В настоящем же случае речь идет о гораздо более тесных взаимоотношениях двух культурных традиций. Если действительно существует столь заметный и глубинный изоморфизм между идеями одного из самых ярких еврейских писателей того периода и дискурсами, доминировавшими в его «христианском» окружении, это дает возможность по-новому взглянуть на тогдашний культурный диалог. Подобный изоморфизм позволяет говорить о гораздо более глубокой степени культурного взаимопроникновения, нежели обычно предполагается большинством исследователей средневековой еврейской культуры в христианской Европе. Несомненно, для подобных выводов требуется большее количество свидетельств и большее количество аналитической работы должно быть проделано — но следует признать, что рассматриваемый ниже случай указывает именно на это направление, поскольку свидетельствует о более высокой степени интеграции еврейского населения Лангедока и Лорагэ, чем большинства других европейских стран. Высокая степень интеграции и относительное процветание евреев Юга резко контрастируют с постоянными страхами, политическим бесправием и культурной изоляцией в землях Ашкеназа, особенно на излете первых крестовых походов. Соответственно культура евреев Южной Франции резко отличалась от глубоко серьезной и часто мрачной культуры Ашкеназа, строившейся вокруг талмудического знания, личных мистических озарений и восхваления мученичества, часто неизбежного.

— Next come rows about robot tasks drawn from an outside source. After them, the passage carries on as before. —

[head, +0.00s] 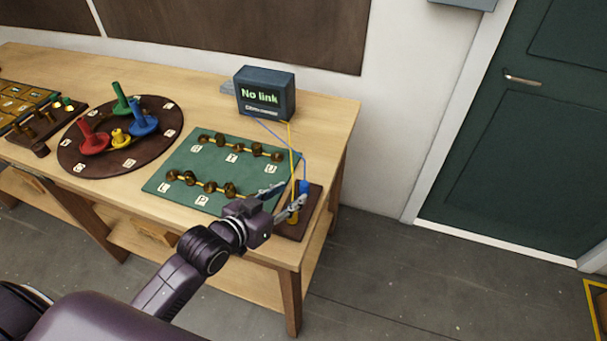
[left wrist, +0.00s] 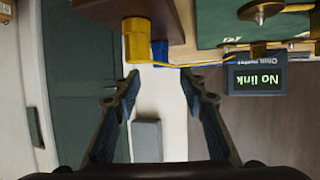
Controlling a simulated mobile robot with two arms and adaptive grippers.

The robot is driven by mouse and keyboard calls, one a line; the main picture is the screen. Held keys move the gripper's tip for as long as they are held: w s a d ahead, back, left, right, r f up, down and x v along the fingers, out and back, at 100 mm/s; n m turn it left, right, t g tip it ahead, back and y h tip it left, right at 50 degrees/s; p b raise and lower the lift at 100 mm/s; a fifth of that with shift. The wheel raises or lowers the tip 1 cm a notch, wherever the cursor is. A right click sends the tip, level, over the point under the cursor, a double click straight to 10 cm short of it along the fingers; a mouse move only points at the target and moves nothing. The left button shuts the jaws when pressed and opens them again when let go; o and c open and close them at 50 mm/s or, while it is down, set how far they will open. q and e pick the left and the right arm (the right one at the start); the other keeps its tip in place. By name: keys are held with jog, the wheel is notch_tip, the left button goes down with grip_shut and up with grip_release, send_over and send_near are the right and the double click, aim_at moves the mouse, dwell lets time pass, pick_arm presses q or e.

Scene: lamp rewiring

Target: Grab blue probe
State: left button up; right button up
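The blue probe (head: 304,187) stands upright on a small dark brown block (head: 309,210) at the table's front right corner. A blue wire runs from it toward the meter. The yellow probe (head: 293,216) is on the same block, just in front of it. My left gripper (head: 290,197) is open beside the probes. In the left wrist view its fingers (left wrist: 166,88) are spread with nothing between them. There the blue probe (left wrist: 160,52) shows beyond the fingertips, partly hidden behind the yellow probe (left wrist: 136,40). My right gripper is not in view.
A meter (head: 265,95) reading "No link" stands at the back. A green board (head: 178,180) with several brass posts lies left of the block. A round brown board (head: 75,150) with coloured pegs is further left. A dark green door (head: 540,130) stands right of the table.

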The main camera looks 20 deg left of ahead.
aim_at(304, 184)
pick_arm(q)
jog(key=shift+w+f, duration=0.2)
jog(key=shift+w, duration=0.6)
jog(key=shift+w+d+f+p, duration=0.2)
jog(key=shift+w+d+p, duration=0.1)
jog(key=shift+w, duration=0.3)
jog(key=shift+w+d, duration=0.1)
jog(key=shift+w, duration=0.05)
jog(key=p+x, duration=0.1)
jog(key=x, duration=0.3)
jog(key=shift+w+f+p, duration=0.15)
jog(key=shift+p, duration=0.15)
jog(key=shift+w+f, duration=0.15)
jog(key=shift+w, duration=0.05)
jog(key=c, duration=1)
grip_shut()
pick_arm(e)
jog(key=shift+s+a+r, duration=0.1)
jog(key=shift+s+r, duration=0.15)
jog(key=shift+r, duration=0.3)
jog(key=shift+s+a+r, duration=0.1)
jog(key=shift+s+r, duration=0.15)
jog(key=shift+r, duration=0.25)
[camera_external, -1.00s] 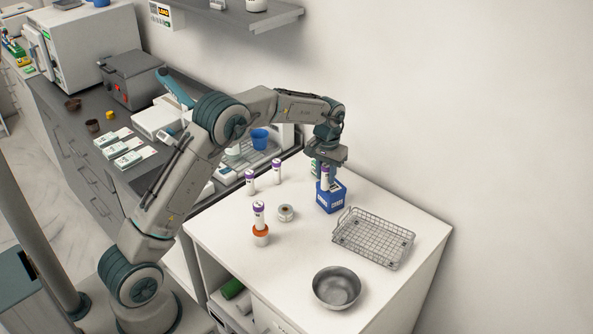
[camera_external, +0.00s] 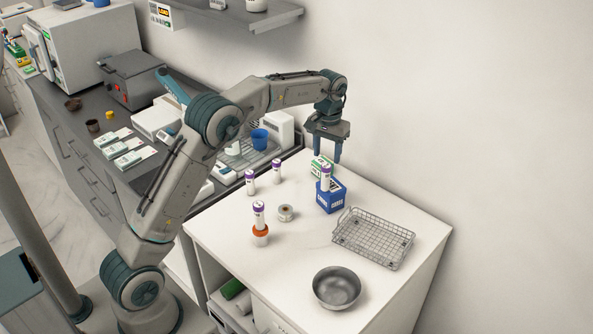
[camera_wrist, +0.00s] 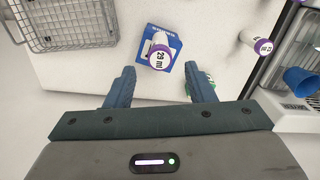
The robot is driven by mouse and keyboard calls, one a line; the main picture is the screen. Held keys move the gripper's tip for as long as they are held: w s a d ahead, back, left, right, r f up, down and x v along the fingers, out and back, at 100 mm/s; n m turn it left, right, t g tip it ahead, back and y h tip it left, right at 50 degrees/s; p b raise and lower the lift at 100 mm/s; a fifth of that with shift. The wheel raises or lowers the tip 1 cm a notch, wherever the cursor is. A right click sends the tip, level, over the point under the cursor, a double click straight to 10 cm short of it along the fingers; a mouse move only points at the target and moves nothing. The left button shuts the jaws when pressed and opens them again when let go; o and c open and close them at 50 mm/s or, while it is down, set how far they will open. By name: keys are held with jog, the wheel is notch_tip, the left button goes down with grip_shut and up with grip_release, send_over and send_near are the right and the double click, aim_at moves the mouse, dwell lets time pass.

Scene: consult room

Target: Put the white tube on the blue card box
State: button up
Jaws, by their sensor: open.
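A white tube with a purple cap (camera_external: 326,178) stands upright on the blue card box (camera_external: 331,203) near the back of the white table. In the wrist view, the tube (camera_wrist: 161,52) is seen from above over the blue box (camera_wrist: 151,32), its cap label facing the camera. My gripper (camera_external: 327,156) is open and empty above the tube, apart from it. In the wrist view, its two fingers (camera_wrist: 159,70) are spread wide. Similar purple-capped white tubes stand at the left: one (camera_external: 250,183), another (camera_external: 277,172), and one in an orange holder (camera_external: 260,215).
A green and white box (camera_external: 319,164) stands behind the blue box. A wire basket (camera_external: 373,238) lies to the right, a metal bowl (camera_external: 337,287) at the front, and a tape roll (camera_external: 286,213) in the middle. The front left of the table is clear.

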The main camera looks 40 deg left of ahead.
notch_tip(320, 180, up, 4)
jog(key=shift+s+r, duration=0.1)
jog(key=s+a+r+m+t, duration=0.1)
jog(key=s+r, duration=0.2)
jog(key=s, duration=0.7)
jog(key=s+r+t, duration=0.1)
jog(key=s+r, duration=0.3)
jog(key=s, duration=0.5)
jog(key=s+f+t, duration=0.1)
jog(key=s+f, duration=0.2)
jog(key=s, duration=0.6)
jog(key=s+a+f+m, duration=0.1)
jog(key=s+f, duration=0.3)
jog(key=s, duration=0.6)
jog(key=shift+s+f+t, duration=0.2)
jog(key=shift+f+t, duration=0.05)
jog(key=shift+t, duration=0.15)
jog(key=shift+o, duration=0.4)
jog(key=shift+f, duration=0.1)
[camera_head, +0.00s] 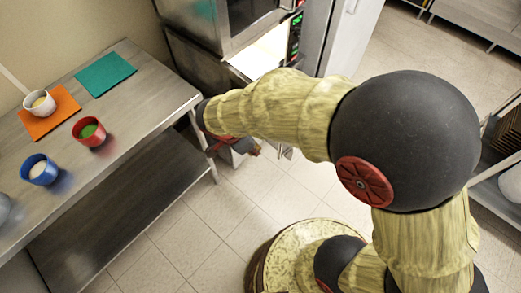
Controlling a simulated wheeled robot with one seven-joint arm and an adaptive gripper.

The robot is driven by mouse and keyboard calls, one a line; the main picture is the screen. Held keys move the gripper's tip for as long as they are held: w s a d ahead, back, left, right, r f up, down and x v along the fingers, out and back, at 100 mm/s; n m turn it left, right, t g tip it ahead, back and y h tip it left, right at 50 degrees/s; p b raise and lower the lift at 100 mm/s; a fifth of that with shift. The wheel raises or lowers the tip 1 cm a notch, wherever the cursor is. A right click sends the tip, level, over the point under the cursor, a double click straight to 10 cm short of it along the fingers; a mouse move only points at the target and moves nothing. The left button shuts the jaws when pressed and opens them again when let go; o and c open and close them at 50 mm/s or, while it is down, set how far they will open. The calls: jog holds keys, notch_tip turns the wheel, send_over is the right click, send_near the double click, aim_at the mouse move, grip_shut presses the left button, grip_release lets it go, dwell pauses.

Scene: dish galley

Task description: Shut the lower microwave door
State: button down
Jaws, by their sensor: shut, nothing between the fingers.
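A steel microwave stack (195,38) stands at the top middle, beyond my arm. A dark window (245,14) and a control panel with green digits (296,32) show on it. Below the window is a bright, pale surface (262,54); I cannot tell whether it belongs to the lower door or a lit interior. The lower part of the stack is largely hidden behind my forearm. My gripper (246,150) is shut and empty, low in front of the stack and right of the table's corner. I cannot tell whether it touches the door.
A steel table (130,68) at left carries a teal mat (105,74), an orange mat (62,122) with a white cup (40,104), a red cup (88,131) and a blue cup (40,171). Shelving stands at right (484,190). Tiled floor (205,222) between is clear.

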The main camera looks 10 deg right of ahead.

Но именно исторический контекст последней сформировал — в значительной степени — не только еврейское самосознание, но и ретроспективное восприятие средневековой еврейской литературы как относительно изолированной от христианского окружения — да, впрочем, и убежденность в относительной автономности средневековой еврейской культуры в целом. Однако относительно культуры евреев Южной Франции это предположение должно быть частично пересмотрено.